The first status message you see is a message ID 10002—the advertisement was received. The next message ID 10005 tells me the program was started on the client, and that’s the same as for WRK-LON-001. So it appears all is well. But there’s no message ID 10009 to indicate a successful completion. In this case there’s a message ID 10007. Figure 10 shows the detail in the status message.
Figure 10Status Detail
Message ID 10007 The program for advertisement "LON20000" failed ("LON00001" - "Per-system unattended"). The failure description was "There is not enough space on the disk.". User context: NT AUTHORITY\SYSTEM Possible cause: The program generated an installation status Management Information Format (MIF) file with a status value of Failed. Solution: For more information about the failure, refer to the documentation for the program you are distributing.
It looks like the installation program sent a MIF file back with the status of Failed. In this case you can actually see in the status message why it failed; the drive is out of disk space. (I purposely built a file to use up all the free space leaving only a few megabytes free so that I could force an error.) In a production environment you either would have that user clean up his drive or put up the money to buy a huge new one.

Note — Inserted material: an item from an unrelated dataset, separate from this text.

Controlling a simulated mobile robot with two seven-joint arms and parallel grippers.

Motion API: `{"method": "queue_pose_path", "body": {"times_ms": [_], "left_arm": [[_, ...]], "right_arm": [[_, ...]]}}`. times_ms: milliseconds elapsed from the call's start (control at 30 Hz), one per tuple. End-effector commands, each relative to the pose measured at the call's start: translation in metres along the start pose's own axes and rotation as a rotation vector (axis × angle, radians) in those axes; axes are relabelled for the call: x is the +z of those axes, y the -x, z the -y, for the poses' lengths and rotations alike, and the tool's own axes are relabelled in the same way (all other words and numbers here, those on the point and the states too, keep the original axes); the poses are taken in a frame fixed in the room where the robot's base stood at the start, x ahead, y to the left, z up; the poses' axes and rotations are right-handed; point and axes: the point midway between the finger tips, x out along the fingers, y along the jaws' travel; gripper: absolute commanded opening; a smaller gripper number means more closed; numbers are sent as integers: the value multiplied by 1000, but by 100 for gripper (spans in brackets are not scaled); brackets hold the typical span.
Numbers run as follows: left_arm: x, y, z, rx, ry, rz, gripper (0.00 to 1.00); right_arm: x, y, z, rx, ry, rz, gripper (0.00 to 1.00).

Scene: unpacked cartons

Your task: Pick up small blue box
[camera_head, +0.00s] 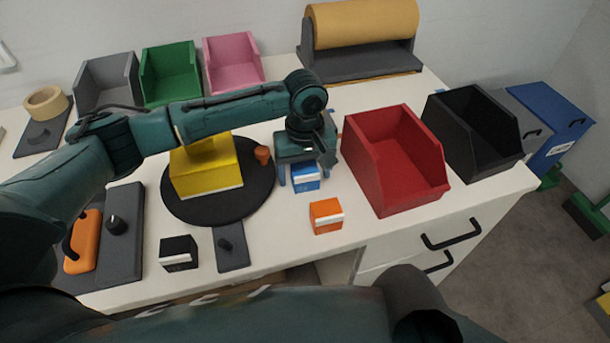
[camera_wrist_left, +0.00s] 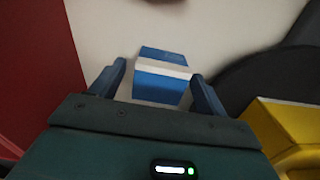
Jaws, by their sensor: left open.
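The small blue box (camera_head: 305,177) with a white band sits on the white table, just right of the dark round turntable. In the left wrist view the blue box (camera_wrist_left: 162,78) lies between and slightly beyond the fingertips. My left gripper (camera_head: 304,178) points down over the box with its fingers apart. In the left wrist view the left gripper (camera_wrist_left: 158,85) is open, with one finger on each side of the box; I cannot tell whether either touches it. My right gripper does not show in either view.
A red bin (camera_head: 395,165) stands close to the right. An orange box (camera_head: 326,216) lies in front, and a black box (camera_head: 178,253) at front left. A yellow box (camera_head: 205,168) sits on the turntable (camera_head: 222,208). A black bin (camera_head: 472,135) stands farther right.

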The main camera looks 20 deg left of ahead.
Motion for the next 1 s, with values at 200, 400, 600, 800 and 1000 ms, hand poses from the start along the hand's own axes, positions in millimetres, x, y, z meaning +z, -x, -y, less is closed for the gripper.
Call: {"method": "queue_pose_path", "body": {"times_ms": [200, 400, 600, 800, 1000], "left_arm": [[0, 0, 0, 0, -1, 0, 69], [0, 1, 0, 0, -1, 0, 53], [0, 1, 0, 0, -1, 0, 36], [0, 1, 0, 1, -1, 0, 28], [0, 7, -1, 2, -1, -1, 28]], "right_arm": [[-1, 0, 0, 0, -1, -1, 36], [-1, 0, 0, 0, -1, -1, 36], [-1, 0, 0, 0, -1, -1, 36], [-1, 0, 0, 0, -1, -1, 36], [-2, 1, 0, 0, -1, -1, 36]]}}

That was a fairly quick and simple journey through the software distribution process, and even though I really only covered the basics, these concepts will work for you on a real-world problem, although it will probably be slightly more complex. Make sure you use the troubleshooting charts to guide you through the processes and utilize the status messages and the log files on the site server to gather detailed information about what’s happening on the system. With these tools at hand, you should be able to solve all your software distribution problems and keep your users happy.